Ela também menciona como a área da Mata do Exército, em Três Lagoas, atua como uma “ilha de frescor” para a cidade. "A ilha de calor de Três Lagoas é concentrada no centro urbano, mas onde temos a Mata do Exército, há uma 'ilha de frescor' devido à vegetação. Isso demonstra novamente a importância da vegetação nos espaços urbanos, pois ajuda a manter a área mais fresca."
Por que estudar isso? - Questões ambientais são frequentemente vistas como assuntos restritos a animais e vegetação. Contudo, Gislene ressalta que eventos de calor extremo afetam diretamente a saúde humana e influenciam até mesmo o consumo energético de uma cidade, devido à maior demanda por refrigeração.

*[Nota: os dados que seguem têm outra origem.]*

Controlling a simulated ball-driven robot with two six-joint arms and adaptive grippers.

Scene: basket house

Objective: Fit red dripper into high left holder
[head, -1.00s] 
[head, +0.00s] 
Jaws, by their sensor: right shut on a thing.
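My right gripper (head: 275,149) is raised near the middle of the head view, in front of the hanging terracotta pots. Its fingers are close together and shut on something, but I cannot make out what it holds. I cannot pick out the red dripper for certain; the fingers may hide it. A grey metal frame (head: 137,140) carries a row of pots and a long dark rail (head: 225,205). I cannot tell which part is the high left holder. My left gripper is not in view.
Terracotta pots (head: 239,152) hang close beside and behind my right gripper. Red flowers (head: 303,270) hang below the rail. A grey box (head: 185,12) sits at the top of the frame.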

Segundo a pesquisadora, o desconforto térmico humano pode ser tão grave que pode levar à morte. “As ondas de calor têm efeitos, às vezes, silenciosos na saúde e na vida das pessoas. Você já viu atestado de óbito de alguém que morreu por calor? É raro, porque a pessoa terá um infarto, um AVC, um problema respiratório. Então, a questão do desconforto térmico é bem preocupante”, aponta.
Gislene espera que os resultados da pesquisa sirvam como um importante parâmetro para a construção de políticas públicas de mitigação e adaptação climática. "É o que todo pesquisador espera. É frustrante fazer vários trabalhos e eles não serem utilizados. Nosso desejo é que o poder público use as pesquisas. Esta pesquisa será um instrumento valiosíssimo para o poder público pensar em ações de adaptação e mitigação".